◆ **Task requirements**
Locate the line bearing "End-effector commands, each" in the material below, then reproduce it and each following line up to and including the line bearing "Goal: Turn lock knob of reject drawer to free".
........
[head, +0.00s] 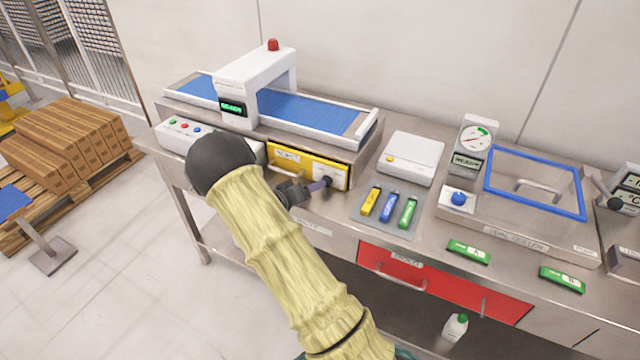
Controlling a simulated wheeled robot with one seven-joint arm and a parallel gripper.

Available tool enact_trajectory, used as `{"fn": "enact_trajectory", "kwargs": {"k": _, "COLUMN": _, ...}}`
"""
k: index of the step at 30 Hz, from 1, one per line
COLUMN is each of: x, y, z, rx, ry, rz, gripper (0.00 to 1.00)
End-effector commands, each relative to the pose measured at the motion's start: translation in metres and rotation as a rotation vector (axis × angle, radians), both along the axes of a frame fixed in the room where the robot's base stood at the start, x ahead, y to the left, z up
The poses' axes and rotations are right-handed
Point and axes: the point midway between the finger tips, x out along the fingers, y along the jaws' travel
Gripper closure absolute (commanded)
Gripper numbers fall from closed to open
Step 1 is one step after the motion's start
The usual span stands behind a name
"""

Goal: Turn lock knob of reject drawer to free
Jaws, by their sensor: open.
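The yellow drawer (292,164) sits under the conveyor, with a handle and a small label that I cannot read. I take it to be the reject drawer. A white lock plate (333,172) is at its right end. A small dark lock knob (328,181) shows on the plate; its setting is too small to tell. My gripper (314,187) is open, its tips pointing right, close in front of the knob. Whether the fingers are around the knob or touching it, I cannot tell. My arm hides part of the bench front at left.
The belt conveyor (300,112) with its white arch reads READY. Yellow, blue and green pieces lie on a grey mat (380,222) right of my gripper. A white box (410,158) stands behind them. A red drawer (450,290) is below the bench top. A blue-rimmed tank (535,235) stands right.

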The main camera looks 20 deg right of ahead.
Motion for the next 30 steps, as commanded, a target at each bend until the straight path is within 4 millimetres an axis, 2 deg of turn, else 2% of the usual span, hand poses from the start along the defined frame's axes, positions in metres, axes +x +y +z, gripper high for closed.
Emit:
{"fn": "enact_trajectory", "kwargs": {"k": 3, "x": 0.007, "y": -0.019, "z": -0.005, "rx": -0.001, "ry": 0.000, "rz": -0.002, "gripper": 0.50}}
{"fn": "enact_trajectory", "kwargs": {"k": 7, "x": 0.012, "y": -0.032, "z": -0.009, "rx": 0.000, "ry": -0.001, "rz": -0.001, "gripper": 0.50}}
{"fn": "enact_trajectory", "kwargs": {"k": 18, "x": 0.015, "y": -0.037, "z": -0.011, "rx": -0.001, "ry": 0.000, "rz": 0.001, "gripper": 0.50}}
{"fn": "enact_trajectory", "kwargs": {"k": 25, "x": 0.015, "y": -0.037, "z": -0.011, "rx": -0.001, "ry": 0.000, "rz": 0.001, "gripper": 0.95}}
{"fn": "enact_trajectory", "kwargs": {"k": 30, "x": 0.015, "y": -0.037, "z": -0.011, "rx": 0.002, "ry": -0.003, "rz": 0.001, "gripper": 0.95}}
........
◆ **Result for this exercise**
End-effector commands, each relative to the pose measured at the motion's start: translation in metres and rotation as a rotation vector (axis × angle, radians), both along the axes of a frame fixed in the room where the robot's base stood at the start, x ahead, y to the left, z up
The poses' axes and rotations are right-handed
Point and axes: the point midway between the finger tips, x out along the fingers, y along the jaws' travel
Gripper closure absolute (commanded)
Gripper numbers fall from closed to open
Step 1 is one step after the motion's start
The usual span stands behind a name
"""

Goal: Turn lock knob of reject drawer to free

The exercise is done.